## [STATED GOAL]
Determine how many lines include "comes". Give the number and nothing else.

Records from a dataset:
+++

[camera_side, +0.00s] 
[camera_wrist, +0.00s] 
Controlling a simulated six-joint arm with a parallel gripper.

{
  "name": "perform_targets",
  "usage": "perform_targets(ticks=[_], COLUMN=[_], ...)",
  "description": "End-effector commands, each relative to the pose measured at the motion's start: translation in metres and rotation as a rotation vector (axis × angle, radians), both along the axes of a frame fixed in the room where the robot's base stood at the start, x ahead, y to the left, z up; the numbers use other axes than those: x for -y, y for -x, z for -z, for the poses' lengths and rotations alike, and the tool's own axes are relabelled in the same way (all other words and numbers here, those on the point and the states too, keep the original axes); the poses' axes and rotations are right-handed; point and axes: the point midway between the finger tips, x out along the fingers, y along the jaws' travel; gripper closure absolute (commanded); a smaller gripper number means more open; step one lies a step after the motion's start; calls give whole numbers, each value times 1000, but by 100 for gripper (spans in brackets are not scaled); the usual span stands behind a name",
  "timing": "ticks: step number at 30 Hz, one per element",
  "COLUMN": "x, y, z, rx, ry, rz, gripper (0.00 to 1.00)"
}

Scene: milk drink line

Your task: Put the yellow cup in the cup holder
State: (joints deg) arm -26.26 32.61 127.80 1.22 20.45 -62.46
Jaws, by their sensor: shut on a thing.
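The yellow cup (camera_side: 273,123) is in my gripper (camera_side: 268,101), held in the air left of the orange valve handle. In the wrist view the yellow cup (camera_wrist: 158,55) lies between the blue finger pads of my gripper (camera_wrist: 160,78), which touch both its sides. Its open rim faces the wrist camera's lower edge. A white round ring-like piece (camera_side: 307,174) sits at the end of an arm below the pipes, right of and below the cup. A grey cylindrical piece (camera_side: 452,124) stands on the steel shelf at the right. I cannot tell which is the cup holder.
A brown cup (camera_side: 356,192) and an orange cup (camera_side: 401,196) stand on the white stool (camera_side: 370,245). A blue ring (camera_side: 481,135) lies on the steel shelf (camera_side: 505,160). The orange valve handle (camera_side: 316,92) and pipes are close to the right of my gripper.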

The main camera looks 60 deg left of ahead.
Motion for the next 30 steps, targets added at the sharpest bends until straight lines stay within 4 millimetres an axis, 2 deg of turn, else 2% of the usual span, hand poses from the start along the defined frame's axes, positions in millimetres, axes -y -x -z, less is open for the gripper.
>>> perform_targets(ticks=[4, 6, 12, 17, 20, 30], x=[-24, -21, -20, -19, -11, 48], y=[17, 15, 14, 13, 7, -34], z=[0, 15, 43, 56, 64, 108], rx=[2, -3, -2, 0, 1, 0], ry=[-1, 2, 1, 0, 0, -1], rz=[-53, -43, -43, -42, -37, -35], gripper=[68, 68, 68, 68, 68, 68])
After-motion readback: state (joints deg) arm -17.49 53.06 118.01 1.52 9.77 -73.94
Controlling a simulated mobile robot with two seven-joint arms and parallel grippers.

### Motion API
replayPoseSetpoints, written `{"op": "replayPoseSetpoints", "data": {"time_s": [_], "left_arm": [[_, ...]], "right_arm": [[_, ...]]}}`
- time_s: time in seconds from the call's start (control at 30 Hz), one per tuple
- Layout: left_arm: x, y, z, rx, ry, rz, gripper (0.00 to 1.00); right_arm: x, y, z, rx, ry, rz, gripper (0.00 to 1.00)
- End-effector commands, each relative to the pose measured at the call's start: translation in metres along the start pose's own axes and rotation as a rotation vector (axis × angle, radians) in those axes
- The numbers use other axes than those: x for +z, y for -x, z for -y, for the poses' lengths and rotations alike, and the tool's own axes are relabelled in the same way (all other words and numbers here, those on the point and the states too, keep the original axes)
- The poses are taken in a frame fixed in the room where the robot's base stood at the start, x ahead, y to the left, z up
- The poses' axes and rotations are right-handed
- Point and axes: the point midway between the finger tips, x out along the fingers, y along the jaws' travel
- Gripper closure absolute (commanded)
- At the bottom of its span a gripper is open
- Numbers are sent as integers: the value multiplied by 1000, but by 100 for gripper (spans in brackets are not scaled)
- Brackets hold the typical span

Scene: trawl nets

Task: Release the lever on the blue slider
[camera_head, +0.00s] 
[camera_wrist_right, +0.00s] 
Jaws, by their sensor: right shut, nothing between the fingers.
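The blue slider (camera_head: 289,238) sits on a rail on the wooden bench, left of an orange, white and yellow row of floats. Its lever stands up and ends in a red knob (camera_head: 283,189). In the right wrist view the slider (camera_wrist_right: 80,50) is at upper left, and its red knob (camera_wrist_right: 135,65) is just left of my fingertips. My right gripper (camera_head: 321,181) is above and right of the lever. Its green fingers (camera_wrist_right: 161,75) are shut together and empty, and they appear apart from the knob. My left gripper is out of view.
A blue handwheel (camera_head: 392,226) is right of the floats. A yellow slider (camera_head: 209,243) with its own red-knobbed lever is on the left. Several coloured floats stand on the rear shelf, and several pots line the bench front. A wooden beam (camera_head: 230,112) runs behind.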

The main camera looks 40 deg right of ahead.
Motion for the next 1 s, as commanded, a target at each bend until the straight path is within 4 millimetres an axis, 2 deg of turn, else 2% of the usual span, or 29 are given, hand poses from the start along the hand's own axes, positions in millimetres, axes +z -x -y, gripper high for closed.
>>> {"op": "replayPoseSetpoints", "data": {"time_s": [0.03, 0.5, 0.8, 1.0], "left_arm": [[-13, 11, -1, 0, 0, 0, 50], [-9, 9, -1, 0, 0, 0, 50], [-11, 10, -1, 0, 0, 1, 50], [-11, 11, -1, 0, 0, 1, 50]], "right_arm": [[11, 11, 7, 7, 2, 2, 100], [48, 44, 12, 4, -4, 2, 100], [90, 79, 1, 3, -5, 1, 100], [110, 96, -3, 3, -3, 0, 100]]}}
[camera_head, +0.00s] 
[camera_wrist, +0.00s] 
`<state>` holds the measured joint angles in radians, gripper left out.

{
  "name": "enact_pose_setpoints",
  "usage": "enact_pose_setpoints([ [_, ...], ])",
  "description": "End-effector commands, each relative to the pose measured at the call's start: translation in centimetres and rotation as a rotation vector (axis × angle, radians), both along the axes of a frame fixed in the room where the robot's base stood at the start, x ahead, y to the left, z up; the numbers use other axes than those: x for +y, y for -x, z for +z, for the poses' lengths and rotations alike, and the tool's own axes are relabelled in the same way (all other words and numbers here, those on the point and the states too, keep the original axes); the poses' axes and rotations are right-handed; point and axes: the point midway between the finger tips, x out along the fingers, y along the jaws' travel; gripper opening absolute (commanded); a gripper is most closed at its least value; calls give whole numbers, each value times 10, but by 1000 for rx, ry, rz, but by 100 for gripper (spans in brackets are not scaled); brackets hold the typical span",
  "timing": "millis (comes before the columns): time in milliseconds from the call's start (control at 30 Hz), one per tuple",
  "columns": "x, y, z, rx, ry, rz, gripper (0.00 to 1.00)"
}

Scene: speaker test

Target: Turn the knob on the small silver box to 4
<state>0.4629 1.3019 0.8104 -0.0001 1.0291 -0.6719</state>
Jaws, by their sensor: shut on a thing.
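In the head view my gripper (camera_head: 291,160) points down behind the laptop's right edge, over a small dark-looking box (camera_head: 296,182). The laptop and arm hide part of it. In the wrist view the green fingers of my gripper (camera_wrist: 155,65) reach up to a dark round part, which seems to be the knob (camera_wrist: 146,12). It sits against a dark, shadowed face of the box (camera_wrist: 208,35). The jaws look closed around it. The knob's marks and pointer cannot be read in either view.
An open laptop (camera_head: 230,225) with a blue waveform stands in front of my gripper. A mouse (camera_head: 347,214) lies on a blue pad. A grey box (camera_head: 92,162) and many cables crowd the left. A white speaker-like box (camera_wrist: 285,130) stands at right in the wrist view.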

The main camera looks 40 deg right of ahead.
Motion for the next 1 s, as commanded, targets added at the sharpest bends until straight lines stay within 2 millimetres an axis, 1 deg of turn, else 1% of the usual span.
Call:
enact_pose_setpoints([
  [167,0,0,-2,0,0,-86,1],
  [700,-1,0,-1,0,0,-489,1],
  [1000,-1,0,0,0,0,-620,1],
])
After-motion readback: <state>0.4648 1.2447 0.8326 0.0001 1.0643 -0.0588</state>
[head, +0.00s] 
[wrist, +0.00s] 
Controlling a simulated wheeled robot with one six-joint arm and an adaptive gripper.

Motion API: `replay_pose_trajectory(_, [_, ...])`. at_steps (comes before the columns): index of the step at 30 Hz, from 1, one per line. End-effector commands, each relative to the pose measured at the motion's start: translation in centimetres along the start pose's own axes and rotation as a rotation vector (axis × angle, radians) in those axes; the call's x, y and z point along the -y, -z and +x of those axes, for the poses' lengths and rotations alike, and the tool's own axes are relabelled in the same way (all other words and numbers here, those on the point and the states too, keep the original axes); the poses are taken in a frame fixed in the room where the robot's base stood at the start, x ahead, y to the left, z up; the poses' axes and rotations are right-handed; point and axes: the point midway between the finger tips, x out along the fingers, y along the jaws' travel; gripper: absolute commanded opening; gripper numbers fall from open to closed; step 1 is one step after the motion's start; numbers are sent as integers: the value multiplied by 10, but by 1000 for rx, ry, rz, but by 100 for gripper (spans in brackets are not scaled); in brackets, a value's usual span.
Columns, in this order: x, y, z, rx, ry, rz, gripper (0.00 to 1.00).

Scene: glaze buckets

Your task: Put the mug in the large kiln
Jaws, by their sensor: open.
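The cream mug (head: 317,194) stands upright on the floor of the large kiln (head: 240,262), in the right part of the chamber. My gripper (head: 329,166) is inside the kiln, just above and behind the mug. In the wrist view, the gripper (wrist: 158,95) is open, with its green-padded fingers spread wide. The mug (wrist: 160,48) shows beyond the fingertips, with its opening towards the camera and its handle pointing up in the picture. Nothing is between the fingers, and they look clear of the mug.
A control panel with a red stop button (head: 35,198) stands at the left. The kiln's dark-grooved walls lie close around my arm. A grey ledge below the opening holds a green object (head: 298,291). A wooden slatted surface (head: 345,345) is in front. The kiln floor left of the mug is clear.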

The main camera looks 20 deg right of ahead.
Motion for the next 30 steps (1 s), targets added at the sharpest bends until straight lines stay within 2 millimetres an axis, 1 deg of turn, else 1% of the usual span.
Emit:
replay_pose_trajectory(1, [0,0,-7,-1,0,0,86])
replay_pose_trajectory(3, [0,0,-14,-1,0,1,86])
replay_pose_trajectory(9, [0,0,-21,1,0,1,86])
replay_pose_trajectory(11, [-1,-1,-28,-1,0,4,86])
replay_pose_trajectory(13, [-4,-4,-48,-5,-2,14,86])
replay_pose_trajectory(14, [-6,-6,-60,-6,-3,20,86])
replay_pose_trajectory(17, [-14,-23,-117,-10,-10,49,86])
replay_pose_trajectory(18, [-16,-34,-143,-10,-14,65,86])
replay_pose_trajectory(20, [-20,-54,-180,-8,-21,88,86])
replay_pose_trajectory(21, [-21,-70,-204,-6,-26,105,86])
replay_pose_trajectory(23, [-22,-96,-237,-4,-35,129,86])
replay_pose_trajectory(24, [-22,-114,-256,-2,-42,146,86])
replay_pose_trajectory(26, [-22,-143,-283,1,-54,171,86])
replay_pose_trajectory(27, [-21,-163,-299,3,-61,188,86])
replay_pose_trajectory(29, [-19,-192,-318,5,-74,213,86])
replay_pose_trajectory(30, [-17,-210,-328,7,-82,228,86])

+++

## [PROBLEM SOLUTION]
2